▸ SUPPLIED INFORMATION:
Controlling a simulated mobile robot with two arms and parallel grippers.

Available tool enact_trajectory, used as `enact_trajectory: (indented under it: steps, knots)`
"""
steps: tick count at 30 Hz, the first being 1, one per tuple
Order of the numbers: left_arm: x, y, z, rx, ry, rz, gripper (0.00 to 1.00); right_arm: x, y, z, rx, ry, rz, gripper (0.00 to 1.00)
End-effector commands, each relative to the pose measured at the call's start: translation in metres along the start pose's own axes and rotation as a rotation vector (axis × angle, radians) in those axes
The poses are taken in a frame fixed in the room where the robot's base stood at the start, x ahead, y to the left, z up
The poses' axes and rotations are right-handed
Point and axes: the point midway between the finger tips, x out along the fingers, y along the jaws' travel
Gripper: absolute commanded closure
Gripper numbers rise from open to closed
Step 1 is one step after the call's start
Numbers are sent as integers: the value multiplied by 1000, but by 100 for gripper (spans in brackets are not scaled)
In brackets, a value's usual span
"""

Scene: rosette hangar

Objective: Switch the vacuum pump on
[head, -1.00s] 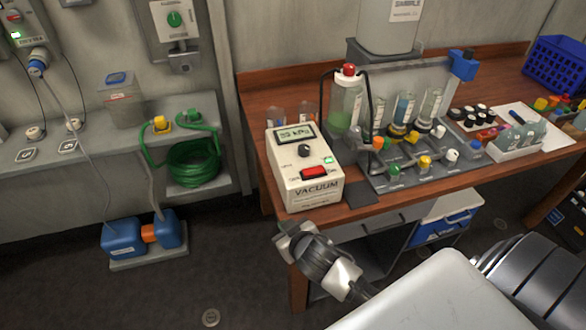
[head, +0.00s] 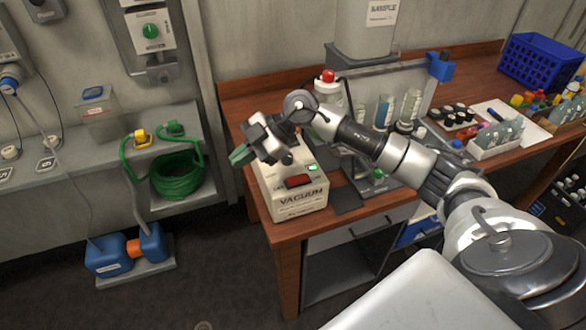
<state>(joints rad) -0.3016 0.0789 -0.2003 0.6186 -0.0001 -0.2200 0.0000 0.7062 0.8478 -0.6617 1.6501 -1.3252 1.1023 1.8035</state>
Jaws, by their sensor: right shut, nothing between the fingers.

▸ EXERCISE TASK:
All of the lines above should be retyped precisely, apart from the pictures.

▸ REPLY:
Controlling a simulated mobile robot with two arms and parallel grippers.

Available tool enact_trajectory, used as `enact_trajectory: (indented under it: steps, knots)`
"""
steps: tick count at 30 Hz, the first being 1, one per tuple
Order of the numbers: left_arm: x, y, z, rx, ry, rz, gripper (0.00 to 1.00); right_arm: x, y, z, rx, ry, rz, gripper (0.00 to 1.00)
End-effector commands, each relative to the pose measured at the call's start: translation in metres along the start pose's own axes and rotation as a rotation vector (axis × angle, radians) in those axes
The poses are taken in a frame fixed in the room where the robot's base stood at the start, x ahead, y to the left, z up
The poses' axes and rotations are right-handed
Point and axes: the point midway between the finger tips, x out along the fingers, y along the jaws' travel
Gripper: absolute commanded closure
Gripper numbers rise from open to closed
Step 1 is one step after the call's start
Numbers are sent as integers: the value multiplied by 1000, but by 100 for gripper (spans in brackets are not scaled)
In brackets, a value's usual span
"""

Scene: rosette hangar

Objective: Switch the vacuum pump on
[head, -1.00s] 
[head, +0.00s] 
<state>(joints rad) -0.3016 0.0789 -0.2003 0.6186 -0.0001 -0.2200 0.0000 0.7062 0.8478 -0.6617 1.6501 -1.3252 1.1023 1.8035</state>
Jaws, by their sensor: right shut, nothing between the fingers.

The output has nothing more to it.